[Data extracted from a collection]
= = = =

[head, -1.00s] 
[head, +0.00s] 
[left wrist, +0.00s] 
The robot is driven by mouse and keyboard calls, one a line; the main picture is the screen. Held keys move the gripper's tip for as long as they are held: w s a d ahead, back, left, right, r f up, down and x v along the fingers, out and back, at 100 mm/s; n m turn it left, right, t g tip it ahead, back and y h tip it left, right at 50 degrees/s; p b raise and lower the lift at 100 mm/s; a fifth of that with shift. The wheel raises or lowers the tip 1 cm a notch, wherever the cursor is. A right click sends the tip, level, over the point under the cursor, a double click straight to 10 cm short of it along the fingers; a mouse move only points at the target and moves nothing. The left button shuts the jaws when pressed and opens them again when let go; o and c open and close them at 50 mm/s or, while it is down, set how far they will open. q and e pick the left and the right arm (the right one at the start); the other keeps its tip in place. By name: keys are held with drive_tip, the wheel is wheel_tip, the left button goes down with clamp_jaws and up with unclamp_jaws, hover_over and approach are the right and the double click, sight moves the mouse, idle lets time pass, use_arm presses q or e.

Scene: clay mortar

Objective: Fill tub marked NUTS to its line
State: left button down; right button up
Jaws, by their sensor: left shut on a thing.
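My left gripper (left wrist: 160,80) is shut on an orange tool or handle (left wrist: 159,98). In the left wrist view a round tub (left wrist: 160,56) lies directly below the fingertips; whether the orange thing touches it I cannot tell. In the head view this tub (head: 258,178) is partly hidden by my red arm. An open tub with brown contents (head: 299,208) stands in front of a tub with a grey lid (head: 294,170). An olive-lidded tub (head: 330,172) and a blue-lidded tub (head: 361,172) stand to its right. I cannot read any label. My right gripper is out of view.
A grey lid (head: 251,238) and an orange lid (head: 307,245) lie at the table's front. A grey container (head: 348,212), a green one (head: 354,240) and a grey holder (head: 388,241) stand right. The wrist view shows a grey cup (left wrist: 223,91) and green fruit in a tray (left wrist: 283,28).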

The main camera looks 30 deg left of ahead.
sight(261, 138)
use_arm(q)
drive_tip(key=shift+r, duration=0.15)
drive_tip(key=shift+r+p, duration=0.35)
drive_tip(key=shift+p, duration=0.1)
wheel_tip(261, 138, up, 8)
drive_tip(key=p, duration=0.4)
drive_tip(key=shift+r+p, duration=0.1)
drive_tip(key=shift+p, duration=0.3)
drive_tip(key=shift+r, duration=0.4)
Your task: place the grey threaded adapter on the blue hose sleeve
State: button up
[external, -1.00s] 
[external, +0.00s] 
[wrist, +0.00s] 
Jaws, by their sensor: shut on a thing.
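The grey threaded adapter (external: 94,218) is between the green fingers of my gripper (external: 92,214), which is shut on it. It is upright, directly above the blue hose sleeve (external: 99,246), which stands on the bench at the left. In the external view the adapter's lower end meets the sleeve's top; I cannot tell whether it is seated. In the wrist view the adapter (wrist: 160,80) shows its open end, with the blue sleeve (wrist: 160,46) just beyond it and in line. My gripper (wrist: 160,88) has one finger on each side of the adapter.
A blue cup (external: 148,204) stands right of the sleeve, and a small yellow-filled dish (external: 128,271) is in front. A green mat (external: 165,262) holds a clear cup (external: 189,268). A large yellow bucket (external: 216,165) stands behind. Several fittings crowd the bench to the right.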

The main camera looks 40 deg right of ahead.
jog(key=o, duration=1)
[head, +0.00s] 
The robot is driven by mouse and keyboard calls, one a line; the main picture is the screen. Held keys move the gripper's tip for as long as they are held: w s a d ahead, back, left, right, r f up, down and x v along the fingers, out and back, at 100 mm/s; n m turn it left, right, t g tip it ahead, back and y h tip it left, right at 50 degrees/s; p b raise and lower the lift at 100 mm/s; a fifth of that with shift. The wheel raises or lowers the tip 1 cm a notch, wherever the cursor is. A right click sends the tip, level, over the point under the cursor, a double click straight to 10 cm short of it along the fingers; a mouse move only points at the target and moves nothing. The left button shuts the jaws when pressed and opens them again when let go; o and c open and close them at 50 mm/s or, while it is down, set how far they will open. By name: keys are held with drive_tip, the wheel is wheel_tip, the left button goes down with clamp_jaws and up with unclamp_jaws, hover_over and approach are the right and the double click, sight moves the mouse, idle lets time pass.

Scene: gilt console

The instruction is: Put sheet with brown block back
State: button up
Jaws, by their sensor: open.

= = = =

Stated task = Recopy the entries above in their entirety, exactly.

Solved problem =
[head, -1.00s] 
[head, +0.00s] 
[left wrist, +0.00s] 
The robot is driven by mouse and keyboard calls, one a line; the main picture is the screen. Held keys move the gripper's tip for as long as they are held: w s a d ahead, back, left, right, r f up, down and x v along the fingers, out and back, at 100 mm/s; n m turn it left, right, t g tip it ahead, back and y h tip it left, right at 50 degrees/s; p b raise and lower the lift at 100 mm/s; a fifth of that with shift. The wheel raises or lowers the tip 1 cm a notch, wherever the cursor is. A right click sends the tip, level, over the point under the cursor, a double click straight to 10 cm short of it along the fingers; a mouse move only points at the target and moves nothing. The left button shuts the jaws when pressed and opens them again when let go; o and c open and close them at 50 mm/s or, while it is down, set how far they will open. q and e pick the left and the right arm (the right one at the start); the other keeps its tip in place. By name: keys are held with drive_tip, the wheel is wheel_tip, the left button goes down with clamp_jaws and up with unclamp_jaws, hover_over and approach are the right and the double click, sight moves the mouse, idle lets time pass, use_arm presses q or e.

Scene: clay mortar

Objective: Fill tub marked NUTS to its line
State: left button down; right button up
Jaws, by their sensor: left shut on a thing.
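My left gripper (left wrist: 160,80) is shut on an orange tool or handle (left wrist: 159,98). In the left wrist view a round tub (left wrist: 160,56) lies directly below the fingertips; whether the orange thing touches it I cannot tell. In the head view this tub (head: 258,178) is partly hidden by my red arm. An open tub with brown contents (head: 299,208) stands in front of a tub with a grey lid (head: 294,170). An olive-lidded tub (head: 330,172) and a blue-lidded tub (head: 361,172) stand to its right. I cannot read any label. My right gripper is out of view.
A grey lid (head: 251,238) and an orange lid (head: 307,245) lie at the table's front. A grey container (head: 348,212), a green one (head: 354,240) and a grey holder (head: 388,241) stand right. The wrist view shows a grey cup (left wrist: 223,91) and green fruit in a tray (left wrist: 283,28).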

The main camera looks 30 deg left of ahead.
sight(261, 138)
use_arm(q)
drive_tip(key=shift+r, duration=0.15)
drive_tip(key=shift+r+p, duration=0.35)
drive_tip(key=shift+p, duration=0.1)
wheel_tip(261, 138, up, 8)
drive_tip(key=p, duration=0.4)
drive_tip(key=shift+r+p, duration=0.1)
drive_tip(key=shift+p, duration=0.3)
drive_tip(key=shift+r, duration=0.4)
Your task: place the grey threaded adapter on the blue hose sleeve
State: button up
[external, -1.00s] 
[external, +0.00s] 
[wrist, +0.00s] 
Jaws, by their sensor: shut on a thing.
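The grey threaded adapter (external: 94,218) is between the green fingers of my gripper (external: 92,214), which is shut on it. It is upright, directly above the blue hose sleeve (external: 99,246), which stands on the bench at the left. In the external view the adapter's lower end meets the sleeve's top; I cannot tell whether it is seated. In the wrist view the adapter (wrist: 160,80) shows its open end, with the blue sleeve (wrist: 160,46) just beyond it and in line. My gripper (wrist: 160,88) has one finger on each side of the adapter.
A blue cup (external: 148,204) stands right of the sleeve, and a small yellow-filled dish (external: 128,271) is in front. A green mat (external: 165,262) holds a clear cup (external: 189,268). A large yellow bucket (external: 216,165) stands behind. Several fittings crowd the bench to the right.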

The main camera looks 40 deg right of ahead.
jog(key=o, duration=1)
[head, +0.00s] 
The robot is driven by mouse and keyboard calls, one a line; the main picture is the screen. Held keys move the gripper's tip for as long as they are held: w s a d ahead, back, left, right, r f up, down and x v along the fingers, out and back, at 100 mm/s; n m turn it left, right, t g tip it ahead, back and y h tip it left, right at 50 degrees/s; p b raise and lower the lift at 100 mm/s; a fifth of that with shift. The wheel raises or lowers the tip 1 cm a notch, wherever the cursor is. A right click sends the tip, level, over the point under the cursor, a double click straight to 10 cm short of it along the fingers; a mouse move only points at the target and moves nothing. The left button shuts the jaws when pressed and opens them again when let go; o and c open and close them at 50 mm/s or, while it is down, set how far they will open. By name: keys are held with drive_tip, the wheel is wheel_tip, the left button goes down with clamp_jaws and up with unclamp_jaws, hover_over and approach are the right and the double click, sight moves the mouse, idle lets time pass.

Scene: gilt console

The instruction is: Put sheet with brown block back
State: button up
Jaws, by their sensor: open.

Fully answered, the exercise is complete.